Après l’acceptation de la conclusion des enquêteurs par le premier ministre Justin Trudeau, Andrew Scheer manifeste son opposition à l’utilisation du mot « génocide ». Selon lui, il s’agit d’une « tragédie ». Le premier ministre Justin Trudeau est à son tour plus circonspect et parle à nouveau de génocide culturel.
Les critiques fusent de partout, on déplore que le résultat de cette enquête ne corresponde pas à son mandat et surtout on dénonce le « kidnapping » du mot génocide.
Génocide culturel, ethnocide ou génocide tout court ?
La définition du mot génocide a évolué depuis 1933, lorsque Raphael Lemkin a utilisé ce terme pour la première fois.
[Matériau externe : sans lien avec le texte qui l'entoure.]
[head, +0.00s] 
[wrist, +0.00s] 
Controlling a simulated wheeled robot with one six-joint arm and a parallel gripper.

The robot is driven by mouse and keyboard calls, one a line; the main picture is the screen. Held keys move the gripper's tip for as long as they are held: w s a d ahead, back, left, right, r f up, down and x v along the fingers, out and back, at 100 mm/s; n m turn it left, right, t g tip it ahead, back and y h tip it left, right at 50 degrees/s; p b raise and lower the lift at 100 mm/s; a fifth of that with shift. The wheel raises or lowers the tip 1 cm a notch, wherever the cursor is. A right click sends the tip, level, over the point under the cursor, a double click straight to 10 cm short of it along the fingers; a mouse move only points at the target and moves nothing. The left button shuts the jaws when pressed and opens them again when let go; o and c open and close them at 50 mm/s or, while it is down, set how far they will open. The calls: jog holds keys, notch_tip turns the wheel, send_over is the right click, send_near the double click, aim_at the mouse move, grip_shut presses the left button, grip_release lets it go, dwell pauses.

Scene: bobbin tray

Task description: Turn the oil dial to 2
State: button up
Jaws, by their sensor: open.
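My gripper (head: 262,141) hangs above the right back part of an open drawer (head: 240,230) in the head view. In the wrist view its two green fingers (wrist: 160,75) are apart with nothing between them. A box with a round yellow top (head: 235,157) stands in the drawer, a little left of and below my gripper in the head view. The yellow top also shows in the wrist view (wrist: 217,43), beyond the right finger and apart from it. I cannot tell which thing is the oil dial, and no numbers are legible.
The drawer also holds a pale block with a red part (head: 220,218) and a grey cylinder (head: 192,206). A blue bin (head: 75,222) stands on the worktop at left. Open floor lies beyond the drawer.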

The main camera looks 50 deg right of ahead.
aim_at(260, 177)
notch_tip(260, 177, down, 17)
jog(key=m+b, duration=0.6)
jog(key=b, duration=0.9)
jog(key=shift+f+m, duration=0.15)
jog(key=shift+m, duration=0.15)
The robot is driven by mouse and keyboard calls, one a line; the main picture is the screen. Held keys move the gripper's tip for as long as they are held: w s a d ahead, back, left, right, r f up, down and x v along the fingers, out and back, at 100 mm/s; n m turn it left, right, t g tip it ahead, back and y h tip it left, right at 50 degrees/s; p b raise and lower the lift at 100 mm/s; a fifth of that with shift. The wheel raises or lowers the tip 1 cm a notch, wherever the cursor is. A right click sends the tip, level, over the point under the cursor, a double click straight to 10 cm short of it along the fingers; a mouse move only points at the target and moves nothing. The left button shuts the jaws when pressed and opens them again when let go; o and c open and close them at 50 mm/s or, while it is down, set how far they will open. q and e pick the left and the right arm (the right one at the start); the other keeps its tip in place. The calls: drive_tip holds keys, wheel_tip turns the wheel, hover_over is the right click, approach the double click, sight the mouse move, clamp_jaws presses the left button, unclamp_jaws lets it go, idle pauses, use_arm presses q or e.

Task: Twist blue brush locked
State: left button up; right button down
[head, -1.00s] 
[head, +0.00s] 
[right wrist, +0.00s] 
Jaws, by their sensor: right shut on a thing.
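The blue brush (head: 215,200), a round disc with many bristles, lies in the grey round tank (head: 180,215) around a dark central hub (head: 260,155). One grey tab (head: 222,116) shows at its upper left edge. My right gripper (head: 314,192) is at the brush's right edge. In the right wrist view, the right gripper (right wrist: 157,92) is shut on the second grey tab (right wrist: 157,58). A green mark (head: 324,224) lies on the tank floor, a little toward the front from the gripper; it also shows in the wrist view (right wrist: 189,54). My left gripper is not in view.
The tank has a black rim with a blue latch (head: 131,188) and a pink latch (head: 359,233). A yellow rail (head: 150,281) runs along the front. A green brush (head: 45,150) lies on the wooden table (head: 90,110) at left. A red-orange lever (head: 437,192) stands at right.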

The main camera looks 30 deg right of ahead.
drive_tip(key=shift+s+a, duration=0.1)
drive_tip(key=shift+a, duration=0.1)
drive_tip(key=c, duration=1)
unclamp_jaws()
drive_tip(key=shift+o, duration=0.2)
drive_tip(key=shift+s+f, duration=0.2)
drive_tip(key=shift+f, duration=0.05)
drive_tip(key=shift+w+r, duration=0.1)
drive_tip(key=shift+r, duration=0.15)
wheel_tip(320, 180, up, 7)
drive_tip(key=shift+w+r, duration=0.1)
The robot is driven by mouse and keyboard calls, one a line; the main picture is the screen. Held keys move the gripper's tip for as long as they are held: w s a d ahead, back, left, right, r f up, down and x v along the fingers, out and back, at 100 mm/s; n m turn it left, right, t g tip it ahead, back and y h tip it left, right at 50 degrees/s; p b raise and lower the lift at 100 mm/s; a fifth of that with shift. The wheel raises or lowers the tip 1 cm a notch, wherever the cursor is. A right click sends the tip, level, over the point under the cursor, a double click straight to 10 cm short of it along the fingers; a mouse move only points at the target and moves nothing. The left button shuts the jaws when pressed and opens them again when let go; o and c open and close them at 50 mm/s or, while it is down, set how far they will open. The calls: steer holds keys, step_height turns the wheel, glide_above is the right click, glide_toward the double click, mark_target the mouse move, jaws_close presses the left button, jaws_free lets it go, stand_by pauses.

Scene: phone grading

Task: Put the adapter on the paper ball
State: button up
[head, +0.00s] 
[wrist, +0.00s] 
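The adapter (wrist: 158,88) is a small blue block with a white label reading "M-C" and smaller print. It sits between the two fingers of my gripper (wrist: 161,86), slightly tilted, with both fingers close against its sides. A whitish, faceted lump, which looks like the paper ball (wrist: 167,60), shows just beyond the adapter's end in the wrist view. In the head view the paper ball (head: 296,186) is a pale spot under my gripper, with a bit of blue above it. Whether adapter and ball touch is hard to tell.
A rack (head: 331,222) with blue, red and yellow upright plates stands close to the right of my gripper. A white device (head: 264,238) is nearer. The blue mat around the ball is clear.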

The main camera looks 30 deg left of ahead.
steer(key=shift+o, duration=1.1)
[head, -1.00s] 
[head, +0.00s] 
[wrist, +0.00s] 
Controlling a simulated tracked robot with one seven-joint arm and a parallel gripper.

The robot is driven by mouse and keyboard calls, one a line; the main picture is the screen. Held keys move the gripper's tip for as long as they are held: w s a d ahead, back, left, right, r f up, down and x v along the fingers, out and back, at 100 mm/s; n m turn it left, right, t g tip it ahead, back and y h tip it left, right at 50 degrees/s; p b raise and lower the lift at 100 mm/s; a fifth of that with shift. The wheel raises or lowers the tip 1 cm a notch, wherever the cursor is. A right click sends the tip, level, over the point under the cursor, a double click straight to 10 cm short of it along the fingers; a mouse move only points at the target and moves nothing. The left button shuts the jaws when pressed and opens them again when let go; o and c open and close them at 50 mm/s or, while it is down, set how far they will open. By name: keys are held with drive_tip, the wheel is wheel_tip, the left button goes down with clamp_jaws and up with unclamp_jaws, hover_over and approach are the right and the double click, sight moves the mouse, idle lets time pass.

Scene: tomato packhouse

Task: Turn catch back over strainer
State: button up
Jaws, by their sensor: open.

Le terme génocide ne signifie pas alors seulement la destruction physique; il englobe également l’ensemble des politiques qui visent à la désintégration d’un groupe. Après la Seconde Guerre mondiale et au lendemain de la Shoah, le droit international parle d’actes « commis dans l’intention de détruire, en tout ou en partie, un groupe national, ethnique, racial ou religieux. » Dans le cas des peuples autochtones, un effort systématique a été fait pour éradiquer les fondements linguistiques et spirituels de quelque 60 nations autochtones dans les pensionnats. On s’est attaqué à la culture et on a détruit le tissu familial et social. On a exproprié, affamé, arraché des enfants à leurs familles, stérilisé des femmes autochtones à leur insu.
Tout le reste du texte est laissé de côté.